Archrival Nike would keep alliances with ten national teams: Australia, Brazil, Croatia, England, France, Nigeria, Poland, Portugal, Saudi Arabia and South Korea. Puma is the biggest loser in the battle for football sponsorships during World Cup: the German company moves from eight sponsored teams in 2014 to just three contenders for the competition in Brazil. The fact that Italy didn't qualified in the competition leaves the brand with Switzerland, Senegal and Uruguay as the only teams.

 

New Balance, on the other hand, will provide equipment for the Costa Rica and Panama national teams, while Umbro closed sponsorship deals with Peru and Serbia. Eventually, Hummel will sponsor the Danish national team and Uhlsport will keep the Tunisian one.

 


Sportswear sneaks into the catwalk

Along with worldwide sport tournaments that take place on a regular basis, athleisure (the use of sportswear in leisure contexts far away from fitness studios) has been the key growth driver in the sports and fashion industry in recent years.

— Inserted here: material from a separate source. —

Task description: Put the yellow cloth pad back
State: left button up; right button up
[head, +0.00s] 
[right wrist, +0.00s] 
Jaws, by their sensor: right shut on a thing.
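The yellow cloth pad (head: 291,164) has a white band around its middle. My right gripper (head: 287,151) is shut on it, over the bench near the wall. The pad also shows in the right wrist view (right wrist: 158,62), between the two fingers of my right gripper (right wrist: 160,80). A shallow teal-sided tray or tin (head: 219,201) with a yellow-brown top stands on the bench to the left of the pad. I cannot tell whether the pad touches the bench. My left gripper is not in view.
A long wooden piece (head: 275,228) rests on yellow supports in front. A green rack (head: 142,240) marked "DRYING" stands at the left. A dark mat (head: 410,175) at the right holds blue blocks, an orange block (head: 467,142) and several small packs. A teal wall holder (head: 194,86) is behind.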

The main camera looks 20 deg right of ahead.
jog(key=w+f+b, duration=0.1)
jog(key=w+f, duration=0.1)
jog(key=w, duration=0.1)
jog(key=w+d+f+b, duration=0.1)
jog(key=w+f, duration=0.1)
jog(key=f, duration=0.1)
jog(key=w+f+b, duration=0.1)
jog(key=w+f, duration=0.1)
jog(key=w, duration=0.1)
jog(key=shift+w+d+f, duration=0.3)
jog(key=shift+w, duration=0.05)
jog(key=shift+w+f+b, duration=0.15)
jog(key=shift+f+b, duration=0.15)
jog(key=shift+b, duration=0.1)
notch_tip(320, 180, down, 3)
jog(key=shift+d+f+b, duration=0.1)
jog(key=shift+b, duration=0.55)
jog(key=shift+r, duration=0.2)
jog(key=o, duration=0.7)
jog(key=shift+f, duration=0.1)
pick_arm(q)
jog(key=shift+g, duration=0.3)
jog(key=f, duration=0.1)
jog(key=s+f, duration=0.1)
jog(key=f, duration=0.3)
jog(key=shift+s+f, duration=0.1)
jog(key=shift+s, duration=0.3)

Streets have been filled tracksuits, running shoes and athletic-inspired clothing. Besides, last year soccer pieces caught the interest of fashion designers.

 

In 2018, luxury companies such as Versace and Burberry have introduced iconic soccer pieces into their collections, in a clear nod to the World Cup. Independent brands such as Off-White, whose founder, Virgil Abloh, was recently hired as men’s new artistic director at Louis Vuitton, have also embraced this trend.

 

 

 

 

Concurrently, streetwear labels with a loyal and global follower base, such as Palace Skateboards or Supreme, owned by The Carlyle Group, have also joined the football fever with their own shirts. Urban Outfitters and historical brands in full revival, such as the Italian Umbro, also have their own models.

 

The rise of football-inspired clothing in streets, among consumers who devotedly follow runway trends, coupled with a peak in sales among football supporters, pave the way for a golden fiscal year among sportswear juggernauts.